··· Stored records ···
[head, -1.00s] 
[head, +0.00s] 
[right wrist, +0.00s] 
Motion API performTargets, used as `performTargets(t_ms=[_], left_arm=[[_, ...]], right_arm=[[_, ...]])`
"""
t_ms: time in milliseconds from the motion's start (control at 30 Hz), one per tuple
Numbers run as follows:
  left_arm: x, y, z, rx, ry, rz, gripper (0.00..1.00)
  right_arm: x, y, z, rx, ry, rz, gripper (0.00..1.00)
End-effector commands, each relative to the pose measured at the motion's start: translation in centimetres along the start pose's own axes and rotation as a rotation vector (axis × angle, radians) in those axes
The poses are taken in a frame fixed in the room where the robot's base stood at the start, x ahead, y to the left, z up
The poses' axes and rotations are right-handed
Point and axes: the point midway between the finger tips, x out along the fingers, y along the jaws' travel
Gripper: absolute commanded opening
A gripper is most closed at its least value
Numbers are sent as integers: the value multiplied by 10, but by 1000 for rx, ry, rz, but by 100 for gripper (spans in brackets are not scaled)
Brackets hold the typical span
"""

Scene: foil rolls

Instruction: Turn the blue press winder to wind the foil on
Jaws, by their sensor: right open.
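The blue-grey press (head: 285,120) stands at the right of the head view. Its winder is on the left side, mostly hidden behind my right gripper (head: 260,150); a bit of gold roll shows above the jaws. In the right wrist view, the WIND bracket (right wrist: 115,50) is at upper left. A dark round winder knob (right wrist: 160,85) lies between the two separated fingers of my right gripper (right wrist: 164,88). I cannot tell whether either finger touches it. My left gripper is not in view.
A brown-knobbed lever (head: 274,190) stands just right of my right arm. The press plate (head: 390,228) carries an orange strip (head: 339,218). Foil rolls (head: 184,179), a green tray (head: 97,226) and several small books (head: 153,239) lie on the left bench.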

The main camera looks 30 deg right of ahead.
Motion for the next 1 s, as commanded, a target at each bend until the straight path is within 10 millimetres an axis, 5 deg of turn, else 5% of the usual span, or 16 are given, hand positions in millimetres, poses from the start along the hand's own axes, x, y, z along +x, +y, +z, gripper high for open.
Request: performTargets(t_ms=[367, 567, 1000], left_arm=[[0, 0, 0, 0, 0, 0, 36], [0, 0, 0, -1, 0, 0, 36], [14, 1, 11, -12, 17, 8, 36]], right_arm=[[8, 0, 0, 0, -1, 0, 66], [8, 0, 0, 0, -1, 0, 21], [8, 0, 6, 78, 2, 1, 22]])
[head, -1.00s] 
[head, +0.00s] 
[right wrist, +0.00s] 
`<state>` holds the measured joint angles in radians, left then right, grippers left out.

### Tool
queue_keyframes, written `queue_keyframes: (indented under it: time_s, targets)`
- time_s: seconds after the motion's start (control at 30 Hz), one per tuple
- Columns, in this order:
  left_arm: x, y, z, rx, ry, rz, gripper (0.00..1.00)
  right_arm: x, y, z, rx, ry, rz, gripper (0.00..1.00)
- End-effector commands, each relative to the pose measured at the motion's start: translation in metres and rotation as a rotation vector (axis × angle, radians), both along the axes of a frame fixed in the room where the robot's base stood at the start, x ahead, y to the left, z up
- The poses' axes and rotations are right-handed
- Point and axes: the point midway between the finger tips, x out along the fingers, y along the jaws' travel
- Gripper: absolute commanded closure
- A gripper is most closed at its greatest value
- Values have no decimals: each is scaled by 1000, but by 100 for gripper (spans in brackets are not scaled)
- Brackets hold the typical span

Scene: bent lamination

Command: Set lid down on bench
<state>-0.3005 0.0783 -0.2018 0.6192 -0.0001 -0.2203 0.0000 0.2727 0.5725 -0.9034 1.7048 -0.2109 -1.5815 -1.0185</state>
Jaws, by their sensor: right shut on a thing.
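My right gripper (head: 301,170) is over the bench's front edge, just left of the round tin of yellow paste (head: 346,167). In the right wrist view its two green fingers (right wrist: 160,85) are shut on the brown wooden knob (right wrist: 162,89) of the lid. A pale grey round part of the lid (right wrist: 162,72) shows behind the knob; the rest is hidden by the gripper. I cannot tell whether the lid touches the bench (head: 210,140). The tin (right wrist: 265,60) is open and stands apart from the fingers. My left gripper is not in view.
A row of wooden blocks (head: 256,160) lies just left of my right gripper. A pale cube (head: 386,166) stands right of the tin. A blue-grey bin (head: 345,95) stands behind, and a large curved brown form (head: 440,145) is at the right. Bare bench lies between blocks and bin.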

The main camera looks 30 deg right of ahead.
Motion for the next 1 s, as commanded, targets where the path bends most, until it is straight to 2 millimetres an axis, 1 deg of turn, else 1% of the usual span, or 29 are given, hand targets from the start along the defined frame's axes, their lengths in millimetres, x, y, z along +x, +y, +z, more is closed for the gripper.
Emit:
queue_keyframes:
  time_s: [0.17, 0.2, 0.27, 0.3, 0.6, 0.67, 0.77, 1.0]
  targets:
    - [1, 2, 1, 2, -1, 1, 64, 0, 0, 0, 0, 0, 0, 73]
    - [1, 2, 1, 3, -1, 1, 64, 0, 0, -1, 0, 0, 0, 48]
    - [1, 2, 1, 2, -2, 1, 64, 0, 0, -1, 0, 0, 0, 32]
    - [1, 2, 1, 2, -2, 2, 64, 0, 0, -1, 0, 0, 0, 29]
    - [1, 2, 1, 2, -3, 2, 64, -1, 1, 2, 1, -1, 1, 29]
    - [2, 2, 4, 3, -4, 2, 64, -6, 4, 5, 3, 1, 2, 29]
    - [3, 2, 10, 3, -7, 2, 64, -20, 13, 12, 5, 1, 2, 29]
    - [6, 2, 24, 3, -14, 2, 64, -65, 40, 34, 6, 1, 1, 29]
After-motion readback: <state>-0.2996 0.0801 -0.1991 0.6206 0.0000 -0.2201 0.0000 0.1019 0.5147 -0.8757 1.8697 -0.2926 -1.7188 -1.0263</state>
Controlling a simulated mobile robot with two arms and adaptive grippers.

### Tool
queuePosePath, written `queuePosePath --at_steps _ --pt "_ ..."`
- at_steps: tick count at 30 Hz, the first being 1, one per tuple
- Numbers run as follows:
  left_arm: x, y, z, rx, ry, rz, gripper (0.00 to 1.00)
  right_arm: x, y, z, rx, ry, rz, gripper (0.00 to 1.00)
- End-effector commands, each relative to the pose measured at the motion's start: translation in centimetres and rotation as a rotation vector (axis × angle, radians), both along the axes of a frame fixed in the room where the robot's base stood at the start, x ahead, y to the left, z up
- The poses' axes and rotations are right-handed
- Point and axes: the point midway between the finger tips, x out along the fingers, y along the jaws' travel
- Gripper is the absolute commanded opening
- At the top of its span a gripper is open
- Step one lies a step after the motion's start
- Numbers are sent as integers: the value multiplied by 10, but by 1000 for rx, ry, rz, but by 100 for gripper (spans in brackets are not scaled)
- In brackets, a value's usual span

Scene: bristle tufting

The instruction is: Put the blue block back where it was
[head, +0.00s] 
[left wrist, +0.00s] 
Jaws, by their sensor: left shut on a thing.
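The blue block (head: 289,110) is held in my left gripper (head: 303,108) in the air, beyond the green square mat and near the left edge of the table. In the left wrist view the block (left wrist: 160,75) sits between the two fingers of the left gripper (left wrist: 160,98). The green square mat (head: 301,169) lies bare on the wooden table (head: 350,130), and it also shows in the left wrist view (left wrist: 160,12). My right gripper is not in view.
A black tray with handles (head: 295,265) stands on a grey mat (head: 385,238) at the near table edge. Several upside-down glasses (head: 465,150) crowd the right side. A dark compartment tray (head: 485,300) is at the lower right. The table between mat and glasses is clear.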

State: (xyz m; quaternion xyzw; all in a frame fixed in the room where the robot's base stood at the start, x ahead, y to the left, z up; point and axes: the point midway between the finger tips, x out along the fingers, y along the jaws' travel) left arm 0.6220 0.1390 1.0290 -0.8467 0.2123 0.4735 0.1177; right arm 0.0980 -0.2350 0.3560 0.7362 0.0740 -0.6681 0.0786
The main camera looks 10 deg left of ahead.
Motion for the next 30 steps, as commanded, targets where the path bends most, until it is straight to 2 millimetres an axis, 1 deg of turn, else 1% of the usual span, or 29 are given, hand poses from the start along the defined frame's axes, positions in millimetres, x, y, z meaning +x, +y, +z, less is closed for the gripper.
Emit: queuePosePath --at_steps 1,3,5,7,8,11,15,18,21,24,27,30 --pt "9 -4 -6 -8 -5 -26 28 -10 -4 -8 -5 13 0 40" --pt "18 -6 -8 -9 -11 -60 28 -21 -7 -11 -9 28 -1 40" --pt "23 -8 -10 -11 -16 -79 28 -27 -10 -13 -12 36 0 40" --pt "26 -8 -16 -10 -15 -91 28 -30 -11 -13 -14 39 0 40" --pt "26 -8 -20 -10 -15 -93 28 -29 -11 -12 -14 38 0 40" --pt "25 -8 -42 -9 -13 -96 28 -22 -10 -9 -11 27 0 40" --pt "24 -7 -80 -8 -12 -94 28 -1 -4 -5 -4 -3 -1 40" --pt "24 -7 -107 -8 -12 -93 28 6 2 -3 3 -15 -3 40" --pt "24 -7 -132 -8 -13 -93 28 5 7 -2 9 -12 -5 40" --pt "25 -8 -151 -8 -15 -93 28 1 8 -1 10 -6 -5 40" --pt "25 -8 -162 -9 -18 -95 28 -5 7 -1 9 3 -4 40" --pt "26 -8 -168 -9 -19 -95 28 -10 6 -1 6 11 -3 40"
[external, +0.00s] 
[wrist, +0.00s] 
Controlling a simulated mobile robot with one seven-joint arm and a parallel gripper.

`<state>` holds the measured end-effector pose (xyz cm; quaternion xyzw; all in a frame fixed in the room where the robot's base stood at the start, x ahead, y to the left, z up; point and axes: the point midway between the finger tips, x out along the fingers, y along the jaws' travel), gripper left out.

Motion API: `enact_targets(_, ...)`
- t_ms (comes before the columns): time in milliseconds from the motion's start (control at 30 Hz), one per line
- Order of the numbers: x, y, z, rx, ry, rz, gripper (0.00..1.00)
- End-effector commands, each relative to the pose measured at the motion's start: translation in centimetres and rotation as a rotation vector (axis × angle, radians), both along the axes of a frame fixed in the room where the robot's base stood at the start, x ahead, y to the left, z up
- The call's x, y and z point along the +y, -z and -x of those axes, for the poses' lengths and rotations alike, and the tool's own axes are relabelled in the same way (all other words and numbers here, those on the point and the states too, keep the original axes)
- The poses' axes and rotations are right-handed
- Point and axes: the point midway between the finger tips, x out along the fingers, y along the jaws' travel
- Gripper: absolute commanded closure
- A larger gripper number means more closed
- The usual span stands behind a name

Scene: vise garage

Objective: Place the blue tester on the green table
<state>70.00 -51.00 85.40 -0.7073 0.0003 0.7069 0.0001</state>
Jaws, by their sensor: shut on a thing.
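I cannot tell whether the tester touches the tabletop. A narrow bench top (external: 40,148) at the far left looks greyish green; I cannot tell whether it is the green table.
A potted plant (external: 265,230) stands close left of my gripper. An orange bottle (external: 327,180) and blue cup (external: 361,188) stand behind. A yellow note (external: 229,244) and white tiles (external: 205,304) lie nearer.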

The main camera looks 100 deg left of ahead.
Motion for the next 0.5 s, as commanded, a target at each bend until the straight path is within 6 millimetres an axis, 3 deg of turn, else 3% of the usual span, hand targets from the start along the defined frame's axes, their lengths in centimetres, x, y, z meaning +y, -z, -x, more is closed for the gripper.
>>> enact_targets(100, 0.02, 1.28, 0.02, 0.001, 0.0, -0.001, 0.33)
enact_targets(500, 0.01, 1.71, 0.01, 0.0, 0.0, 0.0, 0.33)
···
* Task brief
Copy out the lines in which the string "opening" appears.

* Output for this task
Gripper: absolute commanded opening
- Gripper is the absolute commanded opening

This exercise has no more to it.